▶ [INSTRUCTIONS TO FOLLOW] Begin at the first line and end at the line containing "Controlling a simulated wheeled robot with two". Extract exactly those lines.

[Rows from a robot dataset]
▼
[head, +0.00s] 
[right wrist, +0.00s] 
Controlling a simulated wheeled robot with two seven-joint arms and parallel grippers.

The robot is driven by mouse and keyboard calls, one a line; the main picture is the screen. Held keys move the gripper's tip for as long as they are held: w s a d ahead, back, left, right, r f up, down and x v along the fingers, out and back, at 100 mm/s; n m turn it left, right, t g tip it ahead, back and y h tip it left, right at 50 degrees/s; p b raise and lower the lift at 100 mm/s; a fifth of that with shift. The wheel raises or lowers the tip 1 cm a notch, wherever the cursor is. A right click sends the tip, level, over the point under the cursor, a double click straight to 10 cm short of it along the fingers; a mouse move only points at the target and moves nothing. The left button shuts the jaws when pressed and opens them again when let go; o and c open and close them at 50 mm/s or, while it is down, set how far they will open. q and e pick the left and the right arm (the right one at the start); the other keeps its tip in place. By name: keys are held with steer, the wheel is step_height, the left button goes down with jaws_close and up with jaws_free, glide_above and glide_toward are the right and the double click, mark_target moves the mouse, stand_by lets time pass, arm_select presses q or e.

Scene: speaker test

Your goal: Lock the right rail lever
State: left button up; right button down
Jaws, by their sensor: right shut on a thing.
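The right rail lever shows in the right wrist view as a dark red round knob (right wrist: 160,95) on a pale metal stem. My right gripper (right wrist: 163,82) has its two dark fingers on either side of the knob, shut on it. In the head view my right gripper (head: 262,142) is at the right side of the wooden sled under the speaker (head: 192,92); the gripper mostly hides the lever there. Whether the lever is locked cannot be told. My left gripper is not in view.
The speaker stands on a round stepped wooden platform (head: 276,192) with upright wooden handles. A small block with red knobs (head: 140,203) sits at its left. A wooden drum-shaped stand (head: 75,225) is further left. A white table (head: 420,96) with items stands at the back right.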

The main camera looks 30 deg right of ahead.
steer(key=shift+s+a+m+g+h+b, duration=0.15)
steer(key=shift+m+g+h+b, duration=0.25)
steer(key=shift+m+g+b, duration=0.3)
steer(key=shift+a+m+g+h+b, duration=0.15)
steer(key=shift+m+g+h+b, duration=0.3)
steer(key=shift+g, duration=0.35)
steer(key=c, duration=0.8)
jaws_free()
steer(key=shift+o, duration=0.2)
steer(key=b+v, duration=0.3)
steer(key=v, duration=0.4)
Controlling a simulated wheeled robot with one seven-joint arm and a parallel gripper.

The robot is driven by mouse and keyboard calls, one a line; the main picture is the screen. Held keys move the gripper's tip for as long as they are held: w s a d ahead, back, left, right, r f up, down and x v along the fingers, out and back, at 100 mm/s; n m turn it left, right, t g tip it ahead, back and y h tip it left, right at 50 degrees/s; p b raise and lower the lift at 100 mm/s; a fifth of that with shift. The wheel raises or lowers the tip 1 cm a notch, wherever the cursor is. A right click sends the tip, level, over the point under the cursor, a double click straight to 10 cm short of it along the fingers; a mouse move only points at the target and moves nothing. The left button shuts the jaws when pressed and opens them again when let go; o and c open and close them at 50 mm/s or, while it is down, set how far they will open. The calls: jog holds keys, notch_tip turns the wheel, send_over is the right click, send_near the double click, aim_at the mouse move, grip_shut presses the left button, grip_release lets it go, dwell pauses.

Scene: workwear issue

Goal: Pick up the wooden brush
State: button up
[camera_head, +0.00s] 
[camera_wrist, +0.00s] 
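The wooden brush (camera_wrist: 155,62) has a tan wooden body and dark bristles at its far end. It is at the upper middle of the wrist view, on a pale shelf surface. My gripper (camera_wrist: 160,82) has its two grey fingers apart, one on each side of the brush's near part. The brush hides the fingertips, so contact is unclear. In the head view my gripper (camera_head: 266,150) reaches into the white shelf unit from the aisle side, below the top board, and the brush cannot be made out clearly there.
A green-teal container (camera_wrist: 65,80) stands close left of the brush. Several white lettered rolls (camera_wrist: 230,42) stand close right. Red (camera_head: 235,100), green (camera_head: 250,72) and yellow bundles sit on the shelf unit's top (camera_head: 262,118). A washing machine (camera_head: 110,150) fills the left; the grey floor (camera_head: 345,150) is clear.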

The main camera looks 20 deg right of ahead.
▲
▶ [THE COMPLETED TASK]
[head, +0.00s] 
[right wrist, +0.00s] 
Controlling a simulated wheeled robot with two seven-joint arms and parallel grippers.

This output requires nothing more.